20. The tax law and other laws should be made more flexible so that banks are encouraged to write off their loans in a timely manner. Writing off noncollectible loans30 in a timely manner is a sensible practice endorsed by supervisors around the globe. The Basel Core Principles also expects supervisors to require banks to periodically review write offs. The “Vienna Initiative” Working Group on NPLs issued a report in 2012 which also supports supervisors encouraging banks to write off their loans. In Poland’s case, over 40 percent of the banks’ nonfinancial loans past due over one year are consumer cash loans so there is no prospect of recovery (Figure 2). Moreover, some banks are reporting they have loans that are overdue 60 months or more that are sitting on their balance sheets.31 The tax law should accommodate this situation and allow for banks to fully deduct from taxable income their nonrecoverable assets without having to obtain court documents. The KNF and the Poland Banking Association should be more aggressive and consult the tax authorities and push for changes in the law.

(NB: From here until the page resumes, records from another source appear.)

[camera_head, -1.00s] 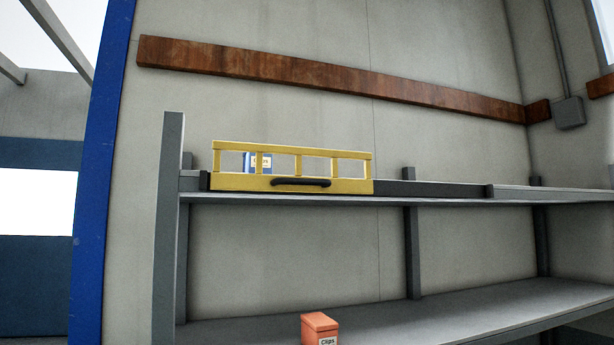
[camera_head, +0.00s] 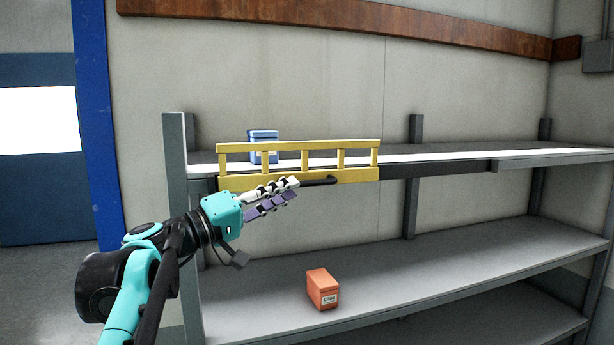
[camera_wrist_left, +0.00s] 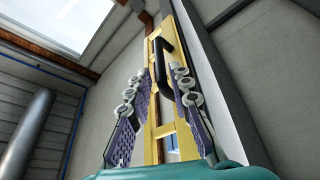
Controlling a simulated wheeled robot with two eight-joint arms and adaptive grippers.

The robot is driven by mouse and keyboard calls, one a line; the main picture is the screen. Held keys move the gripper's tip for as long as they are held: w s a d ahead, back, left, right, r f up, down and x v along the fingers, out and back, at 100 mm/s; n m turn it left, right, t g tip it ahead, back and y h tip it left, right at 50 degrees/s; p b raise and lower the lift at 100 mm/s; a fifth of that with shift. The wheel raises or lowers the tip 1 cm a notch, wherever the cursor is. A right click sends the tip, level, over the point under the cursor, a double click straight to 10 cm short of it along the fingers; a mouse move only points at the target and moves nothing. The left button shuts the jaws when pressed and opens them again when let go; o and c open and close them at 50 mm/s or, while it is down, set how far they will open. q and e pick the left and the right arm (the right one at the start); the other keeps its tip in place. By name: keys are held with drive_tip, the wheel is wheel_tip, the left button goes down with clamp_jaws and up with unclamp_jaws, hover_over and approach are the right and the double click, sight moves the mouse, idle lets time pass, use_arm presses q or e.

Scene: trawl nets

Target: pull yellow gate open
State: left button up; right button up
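The yellow gate (camera_head: 359,174) stands upright along the front edge of the upper shelf, with a black bar handle (camera_head: 321,181) low on its front. My left gripper (camera_head: 296,189) is in front of the gate, and its fingers cover the left part of the handle in the head view. In the left wrist view the fingers of my left gripper (camera_wrist_left: 167,82) are spread apart, with the gate (camera_wrist_left: 186,27) and the handle (camera_wrist_left: 164,60) showing between and beyond them. I cannot tell whether they touch the handle. My right gripper is not in view.
A blue box (camera_head: 263,136) stands on the upper shelf (camera_head: 450,156) behind the gate. An orange box labelled Clips (camera_head: 321,287) sits on the lower shelf (camera_head: 430,268). A grey shelf post (camera_head: 176,165) rises just left of the gate.

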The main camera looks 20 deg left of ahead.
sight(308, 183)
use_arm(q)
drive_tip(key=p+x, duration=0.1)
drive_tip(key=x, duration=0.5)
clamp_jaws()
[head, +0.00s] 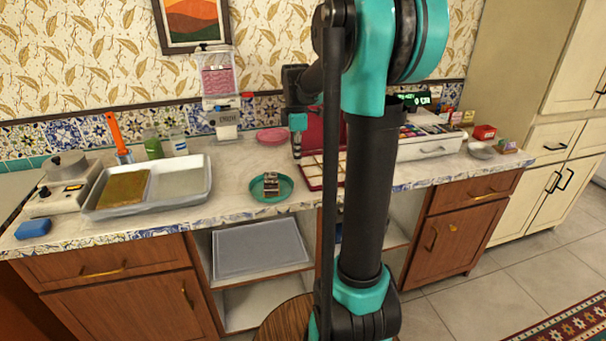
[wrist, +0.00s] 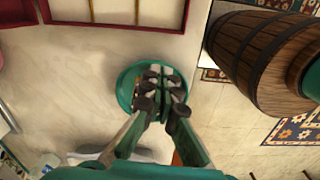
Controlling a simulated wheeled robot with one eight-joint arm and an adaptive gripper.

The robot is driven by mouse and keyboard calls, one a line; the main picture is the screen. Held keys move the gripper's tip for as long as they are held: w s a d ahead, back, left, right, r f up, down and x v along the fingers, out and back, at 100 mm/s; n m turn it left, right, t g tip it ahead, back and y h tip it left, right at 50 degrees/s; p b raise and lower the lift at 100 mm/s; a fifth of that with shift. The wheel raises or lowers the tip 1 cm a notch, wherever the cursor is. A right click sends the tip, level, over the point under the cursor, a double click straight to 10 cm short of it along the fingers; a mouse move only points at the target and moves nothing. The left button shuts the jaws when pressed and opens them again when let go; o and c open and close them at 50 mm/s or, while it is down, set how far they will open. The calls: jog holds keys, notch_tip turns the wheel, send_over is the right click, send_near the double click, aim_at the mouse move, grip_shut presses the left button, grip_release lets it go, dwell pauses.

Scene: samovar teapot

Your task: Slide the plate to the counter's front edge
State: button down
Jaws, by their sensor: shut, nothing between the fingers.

Figure 2.Poland: Past-due Loans
21. Many countries’ tax laws contain provisions for banks’ bad debts that include specific write off schedules based on the overdue period. For example, in the Czech Republic, a certain percentage of a loan may be “written off” and deducted for tax purposes depending on the overdue period, so, if a loan is overdue by 36 months, 100 percent of the balance may be written off. However, starting January 1, 2015, it will be possible to deduct 50 percent and 100 percent provisions that are 18 or 36 months overdue, respectively, without the need to initiate the collection procedure. Another example is Portugal which allows a tax deduction for impairment losses based on the overdue period which ranges from 25 percent at 6 months to 100 percent at 24 months. While such schedules would assist in providing additional incentives for banks to provision adequately, the creditor should attempt to collect the claim using all reasonable efforts in all cases.
V. Interest Accrual Practices
22. Major banks follow IFRS and continue to accrue income on the net present value of the loans. There is no suspension of interest, or nonaccrual, concept in IFRS and supervisors have not issued alternative guidance to this rule that would require banks to stop accruing interest income on loans when it becomes probable that repayment will not occur. In comparison, the accounting treatment under other accounting frameworks, such as Generally Accepted Accounting Principles (GAAP),32 has also been silent on the requirement for nonaccrual treatment for delinquent loans at least until recently. Nevertheless, in certain countries, supervisors require banks to place loans on nonaccrual status under certain conditions.33 The supervisory guidance is clear and specific and all banks are expected to observe the regulatory requirement, which in turn is observed for accounting purposes.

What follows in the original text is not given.